For Modi, its ‘Focus Uttar Pradesh’

By Amulya Ganguli

A day before Ram Shankar Katheria was sacked the Minister of State for Human Resource Development (HRD), he had said that there was nothing wrong with the saffronization of education.

He was articulating the long-standing agenda of the Rashtriya Swayamsevak Sangh (RSS), which the Hindu patriarchs have been peddling ever since Murli Manohar Joshi was the HRD minister in Atal Behari Vajpayee's government.

But now, not only Katheria but even Joshi's feisty successor, Smriti Irani, have been relieved of their charge and moved to the less glamorous textiles ministry.

If any message was delivered to the RSS, it was that its pet project of rewriting textbooks in accordance with its antediluvian ideas could not be implemented via its "moles" in the government and the party like Dinanath Batra, who led the crusade against American scholar Wendy Doniger's book on Hinduism, and the new kid on the saffron block, former model and actress Smriti Irani.

It is a measure of the significance of Irani's "demotion" in the cabinet reshuffle that her removal hogged the headlines although in the normal course of things, the HRD ministry does not rank as high as finance or external affairs.

But given the education sector's value to the RSS, Narendra Modi probably had no option but to pointedly distance Delhi from Nagpur, where the RSS has its headquarters.

But reasserting the government's control over education might not have been the sole consideration for the change. Of greater importance was the need to send the signal that ineptness and courting controversies were not the way forward for any minister.

Irani was guilty of both. Having had no experience of campus life (she had studied only up to Class XII), she made a mess of the unrest among students in Hyderabad Central University (HCU) and Jawaharlal Nehru University (JNU).

What is worse, she palpably played to the tune of the Akhil Bharatiya Vidyarthi Parishad (ABVP) in the two universities, which were described by saffronites as "dens" of anti-national activists. Her need as a newcomer to the saffron camp to keep the Bharatiya Janata Party (BJP) students wing in good humour was evidently behind her ill-advised interventions in campus "politics".

The fact that the new HRD Minister Prakash Javdekar has emphasized the importance of dialogue in dealing with students is a sign that Modi wants an about-turn in the policies of the ministry.

But this particular initiative is not the only indication that Modi has decided to call the shots vis-a-vis the RSS. As is evident, he has succeeded in ensuring that the Ram temple issue will remain on the back burner, the ghar wapsi and love jehad campaigns will be called off and even the RSS chief, Mohan Bhagwat, will refrain from reiterating that all Indians are basically Hindus.

The snubbing of Subramanian Swamy also shows that Modi has no time for those who seemingly utilize their supposed proximity to the RSS to chart their own course on sensitive issues.

What effect these measures will have on the BJP-RSS relations will only be known in course of time.

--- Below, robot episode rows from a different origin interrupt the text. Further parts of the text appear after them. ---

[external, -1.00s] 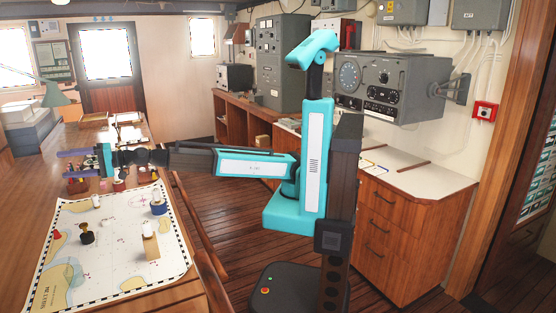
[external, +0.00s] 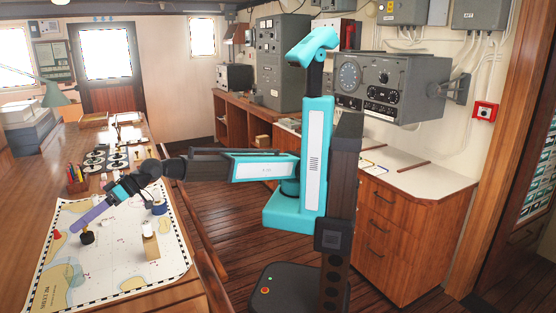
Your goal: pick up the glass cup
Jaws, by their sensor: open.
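No glass cup can be told apart for certain at this size; it may be hidden or too small to make out. My gripper (external: 74,226) is open, with purple fingers pointing down and left over the sea chart (external: 110,270). Its fingertips appear close to a dark stamp-like object (external: 87,238) on the chart; I cannot tell whether they touch. A white cylinder (external: 148,229) stands at a wooden block (external: 151,248) to the right. A blue item (external: 159,208) sits behind it, near the chart's right edge.
A pencil holder (external: 78,181) stands behind the gripper. Several round dark-and-white items (external: 95,158) lie further back on the wooden table (external: 25,205). The front part of the chart is clear. A chair or rail edge (external: 208,255) runs along the table's right side.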

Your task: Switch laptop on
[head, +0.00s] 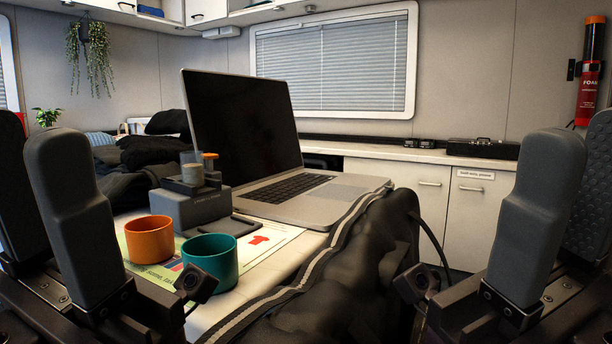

Will the RSS hold back its cadres during the election campaign in Uttar Pradesh, which is of prime importance to Modi?

As the reshuffle has shown, Modi's focus is now wholly on Uttar Pradesh. He is apparently interested more in upstaging Bahujan Samaj Party (BSP) leader Mayawati than Chief Minister Akhilesh Yadav, considering that of the 19 new entrants in the ministry, five are Dalits.

Arguably, the BJP is banking on Akhilesh Yadav sinking under the weight of the anti-incumbency factor. Hence the targeting of mainly the BSP although it, too, is currently not in the pink of health in view of internal dissensions.

The million-dollar question is whether Modi's pitch for development will succeed in edging out the saffron militants who constitute a legion in the state, led by Yogi Adityanath. Any headway by the prime minister in this respect will mark a sea-change in the political scene. It has to be remembered that the BJP's extraordinary success in the parliamentary polls, when it won 73 out of 80 seats in the state, including two by Apna Dal, was based entirely on support for Modi's economic programme. To repeat the feat, the BJP has to sideline the Yogi Adityanaths, which means the RSS.

Much will depend on how the refurbished cabinet functions. After the "shock" of Irani's marginalization, one can sense a new awareness among the ministers about delivering results. A similar urgency was there when Modi first took charge, but it gradually disappeared and was replaced by either a lackadaisical attitude or individual enterprise, which was not always well directed.

For the frequent flyer prime minister, it is make-or-break time. If he can pull it off in Uttar Pradesh, success in 2019 will be virtually assured. Success will also mean that he will be one-up on the RSS, a secret ambition of front-ranking BJP leaders from Vajpayee's time.